§ Work to be completed
Search the material for the string "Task", then report how many lines hold it, with no other text.

§ Information shown
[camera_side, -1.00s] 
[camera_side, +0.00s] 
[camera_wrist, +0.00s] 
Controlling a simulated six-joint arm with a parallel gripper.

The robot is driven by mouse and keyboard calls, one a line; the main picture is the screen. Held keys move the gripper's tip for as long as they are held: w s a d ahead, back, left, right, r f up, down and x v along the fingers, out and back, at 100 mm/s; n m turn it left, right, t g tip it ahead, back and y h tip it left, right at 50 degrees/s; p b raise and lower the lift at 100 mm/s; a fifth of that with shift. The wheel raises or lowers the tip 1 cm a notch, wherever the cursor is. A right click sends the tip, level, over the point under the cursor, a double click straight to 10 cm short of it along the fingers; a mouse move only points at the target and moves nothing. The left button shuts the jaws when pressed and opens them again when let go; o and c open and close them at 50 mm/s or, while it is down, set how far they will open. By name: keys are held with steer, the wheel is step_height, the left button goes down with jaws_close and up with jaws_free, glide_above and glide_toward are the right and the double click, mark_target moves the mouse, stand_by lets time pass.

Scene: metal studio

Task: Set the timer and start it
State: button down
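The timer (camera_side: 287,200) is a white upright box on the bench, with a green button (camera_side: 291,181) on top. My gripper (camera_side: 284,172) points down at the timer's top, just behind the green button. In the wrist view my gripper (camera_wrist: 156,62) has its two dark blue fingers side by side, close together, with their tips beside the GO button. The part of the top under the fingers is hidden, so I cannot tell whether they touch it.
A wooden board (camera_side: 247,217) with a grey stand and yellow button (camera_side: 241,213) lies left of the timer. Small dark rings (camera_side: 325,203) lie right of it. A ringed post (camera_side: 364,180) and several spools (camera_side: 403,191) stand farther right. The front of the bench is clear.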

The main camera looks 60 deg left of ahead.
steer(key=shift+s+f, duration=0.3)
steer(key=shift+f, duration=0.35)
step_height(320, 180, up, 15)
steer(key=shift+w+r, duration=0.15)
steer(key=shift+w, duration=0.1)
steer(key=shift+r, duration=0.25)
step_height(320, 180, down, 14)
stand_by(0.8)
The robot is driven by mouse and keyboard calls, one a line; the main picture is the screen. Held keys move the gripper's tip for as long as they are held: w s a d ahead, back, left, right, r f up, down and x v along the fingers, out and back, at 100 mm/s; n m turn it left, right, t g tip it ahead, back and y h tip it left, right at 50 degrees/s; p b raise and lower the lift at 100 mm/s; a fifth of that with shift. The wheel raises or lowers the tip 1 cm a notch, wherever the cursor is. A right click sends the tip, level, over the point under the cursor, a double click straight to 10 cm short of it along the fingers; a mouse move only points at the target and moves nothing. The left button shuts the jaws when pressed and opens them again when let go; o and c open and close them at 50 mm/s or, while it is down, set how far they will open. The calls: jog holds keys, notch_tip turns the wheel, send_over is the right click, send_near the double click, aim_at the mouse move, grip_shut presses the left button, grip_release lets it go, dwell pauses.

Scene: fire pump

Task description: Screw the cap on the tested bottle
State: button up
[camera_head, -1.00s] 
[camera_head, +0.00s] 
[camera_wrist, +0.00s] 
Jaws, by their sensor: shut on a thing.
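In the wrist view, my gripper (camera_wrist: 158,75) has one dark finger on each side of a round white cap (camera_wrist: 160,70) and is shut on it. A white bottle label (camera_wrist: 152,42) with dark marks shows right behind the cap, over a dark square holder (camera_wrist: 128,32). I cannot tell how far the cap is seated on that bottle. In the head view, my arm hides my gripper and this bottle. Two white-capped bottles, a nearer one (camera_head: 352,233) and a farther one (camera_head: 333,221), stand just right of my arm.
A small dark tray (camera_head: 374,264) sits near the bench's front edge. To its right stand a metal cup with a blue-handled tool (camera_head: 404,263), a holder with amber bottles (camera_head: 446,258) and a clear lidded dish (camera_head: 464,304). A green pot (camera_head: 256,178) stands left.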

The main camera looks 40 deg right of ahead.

§ Output for this exercise
2